## SET EXERCISE
Quote verbatim everything from the line containing "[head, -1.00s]" down to the line containing "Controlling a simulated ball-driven", with both of those lines included and no others.

## GIVEN RECORDS
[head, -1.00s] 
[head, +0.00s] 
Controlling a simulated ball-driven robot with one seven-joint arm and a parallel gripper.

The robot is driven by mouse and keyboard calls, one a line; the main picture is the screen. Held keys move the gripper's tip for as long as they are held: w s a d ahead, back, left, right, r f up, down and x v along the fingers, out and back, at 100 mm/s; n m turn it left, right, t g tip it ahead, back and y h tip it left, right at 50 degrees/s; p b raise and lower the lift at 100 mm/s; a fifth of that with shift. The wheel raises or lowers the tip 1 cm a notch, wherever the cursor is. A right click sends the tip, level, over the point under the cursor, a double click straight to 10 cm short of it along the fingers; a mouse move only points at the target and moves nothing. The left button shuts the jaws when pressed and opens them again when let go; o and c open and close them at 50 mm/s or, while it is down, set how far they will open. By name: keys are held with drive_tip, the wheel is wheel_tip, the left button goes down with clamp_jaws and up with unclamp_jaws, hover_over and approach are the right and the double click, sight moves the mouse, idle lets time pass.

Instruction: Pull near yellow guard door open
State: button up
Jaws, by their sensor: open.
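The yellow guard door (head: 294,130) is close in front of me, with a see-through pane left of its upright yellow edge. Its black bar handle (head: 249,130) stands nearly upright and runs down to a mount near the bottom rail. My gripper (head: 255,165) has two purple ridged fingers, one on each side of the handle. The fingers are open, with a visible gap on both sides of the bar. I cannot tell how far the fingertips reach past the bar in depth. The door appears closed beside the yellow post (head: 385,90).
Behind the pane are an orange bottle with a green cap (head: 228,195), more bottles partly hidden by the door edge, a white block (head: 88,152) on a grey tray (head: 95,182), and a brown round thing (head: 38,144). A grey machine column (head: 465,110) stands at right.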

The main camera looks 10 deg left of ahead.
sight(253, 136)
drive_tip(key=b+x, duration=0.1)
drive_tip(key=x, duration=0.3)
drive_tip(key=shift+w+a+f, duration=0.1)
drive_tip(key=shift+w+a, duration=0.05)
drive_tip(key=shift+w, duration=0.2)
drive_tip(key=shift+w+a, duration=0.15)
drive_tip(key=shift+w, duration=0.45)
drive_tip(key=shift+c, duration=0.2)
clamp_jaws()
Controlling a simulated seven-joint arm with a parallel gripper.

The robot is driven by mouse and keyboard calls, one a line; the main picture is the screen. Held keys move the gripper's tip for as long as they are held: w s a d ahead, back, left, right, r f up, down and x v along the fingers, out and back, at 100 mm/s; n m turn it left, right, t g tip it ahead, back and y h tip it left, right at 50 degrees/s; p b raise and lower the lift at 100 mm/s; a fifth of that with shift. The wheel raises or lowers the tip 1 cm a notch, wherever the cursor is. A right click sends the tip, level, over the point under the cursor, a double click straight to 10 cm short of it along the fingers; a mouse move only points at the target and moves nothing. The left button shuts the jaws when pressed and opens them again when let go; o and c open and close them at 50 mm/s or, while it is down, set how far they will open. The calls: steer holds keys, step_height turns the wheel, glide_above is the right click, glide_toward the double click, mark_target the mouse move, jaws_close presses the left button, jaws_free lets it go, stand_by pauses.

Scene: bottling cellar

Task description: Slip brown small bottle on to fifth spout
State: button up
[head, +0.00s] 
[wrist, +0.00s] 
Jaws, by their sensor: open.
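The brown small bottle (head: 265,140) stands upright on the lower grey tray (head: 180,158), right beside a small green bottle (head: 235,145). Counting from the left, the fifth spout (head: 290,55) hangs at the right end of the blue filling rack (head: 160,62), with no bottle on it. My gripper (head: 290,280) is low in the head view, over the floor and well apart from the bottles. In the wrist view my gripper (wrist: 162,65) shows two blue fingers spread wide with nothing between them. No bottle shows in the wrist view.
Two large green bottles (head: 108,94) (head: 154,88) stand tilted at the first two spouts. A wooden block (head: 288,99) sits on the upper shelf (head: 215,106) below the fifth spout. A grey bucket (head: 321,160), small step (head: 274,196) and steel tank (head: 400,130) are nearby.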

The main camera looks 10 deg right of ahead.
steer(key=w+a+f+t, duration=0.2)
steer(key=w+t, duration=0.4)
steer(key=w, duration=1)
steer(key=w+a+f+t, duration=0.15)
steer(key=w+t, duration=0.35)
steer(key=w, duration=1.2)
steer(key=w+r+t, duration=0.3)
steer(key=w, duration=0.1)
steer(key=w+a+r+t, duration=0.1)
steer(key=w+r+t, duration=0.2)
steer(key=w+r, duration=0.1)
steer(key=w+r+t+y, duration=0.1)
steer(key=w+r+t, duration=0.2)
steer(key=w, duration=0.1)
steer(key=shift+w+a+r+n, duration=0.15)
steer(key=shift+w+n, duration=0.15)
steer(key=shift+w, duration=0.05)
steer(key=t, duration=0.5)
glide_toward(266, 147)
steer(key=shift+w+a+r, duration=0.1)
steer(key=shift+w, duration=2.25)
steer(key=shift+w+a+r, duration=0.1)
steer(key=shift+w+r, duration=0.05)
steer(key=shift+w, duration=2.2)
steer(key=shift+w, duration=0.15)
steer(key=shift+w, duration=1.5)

---

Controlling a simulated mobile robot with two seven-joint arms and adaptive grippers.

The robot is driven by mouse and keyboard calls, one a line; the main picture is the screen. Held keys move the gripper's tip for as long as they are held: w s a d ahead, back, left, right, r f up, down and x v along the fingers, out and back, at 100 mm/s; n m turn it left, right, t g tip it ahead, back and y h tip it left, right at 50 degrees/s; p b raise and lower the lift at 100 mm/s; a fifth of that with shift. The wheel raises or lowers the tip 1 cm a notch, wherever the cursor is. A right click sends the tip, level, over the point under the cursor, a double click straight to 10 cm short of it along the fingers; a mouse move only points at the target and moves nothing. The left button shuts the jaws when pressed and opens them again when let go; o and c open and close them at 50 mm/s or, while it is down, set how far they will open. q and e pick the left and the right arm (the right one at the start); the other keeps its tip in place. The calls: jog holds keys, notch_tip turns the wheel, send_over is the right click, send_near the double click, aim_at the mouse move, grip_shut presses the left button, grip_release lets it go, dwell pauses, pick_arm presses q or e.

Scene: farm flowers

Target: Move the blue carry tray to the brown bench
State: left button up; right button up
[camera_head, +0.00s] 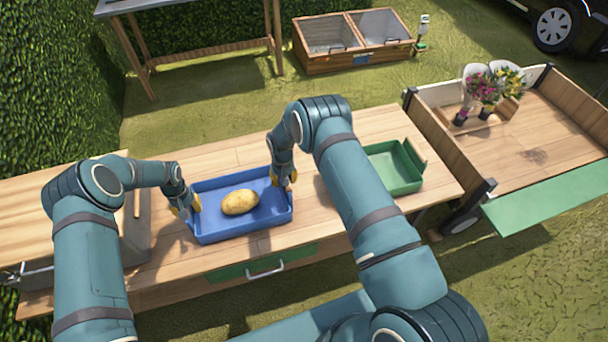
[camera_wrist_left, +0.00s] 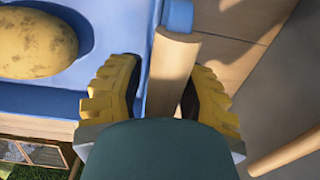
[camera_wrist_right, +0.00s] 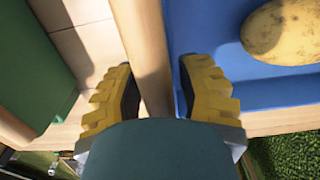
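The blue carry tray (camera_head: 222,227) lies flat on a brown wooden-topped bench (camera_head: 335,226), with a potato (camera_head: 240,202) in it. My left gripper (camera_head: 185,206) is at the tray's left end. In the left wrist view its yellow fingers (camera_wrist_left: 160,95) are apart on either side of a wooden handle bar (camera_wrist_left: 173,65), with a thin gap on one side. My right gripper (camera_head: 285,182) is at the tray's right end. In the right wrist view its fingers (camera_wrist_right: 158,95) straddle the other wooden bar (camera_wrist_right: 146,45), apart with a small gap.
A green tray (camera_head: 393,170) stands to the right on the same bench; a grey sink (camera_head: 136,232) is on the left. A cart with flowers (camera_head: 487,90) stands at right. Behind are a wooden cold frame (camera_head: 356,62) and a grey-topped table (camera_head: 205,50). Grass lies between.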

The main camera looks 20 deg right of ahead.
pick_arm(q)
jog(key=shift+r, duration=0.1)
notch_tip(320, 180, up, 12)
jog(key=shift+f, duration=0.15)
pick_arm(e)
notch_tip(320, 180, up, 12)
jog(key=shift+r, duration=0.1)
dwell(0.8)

## EXERCISE RESPONSE
[head, -1.00s] 
[head, +0.00s] 
Controlling a simulated ball-driven robot with one seven-joint arm and a parallel gripper.

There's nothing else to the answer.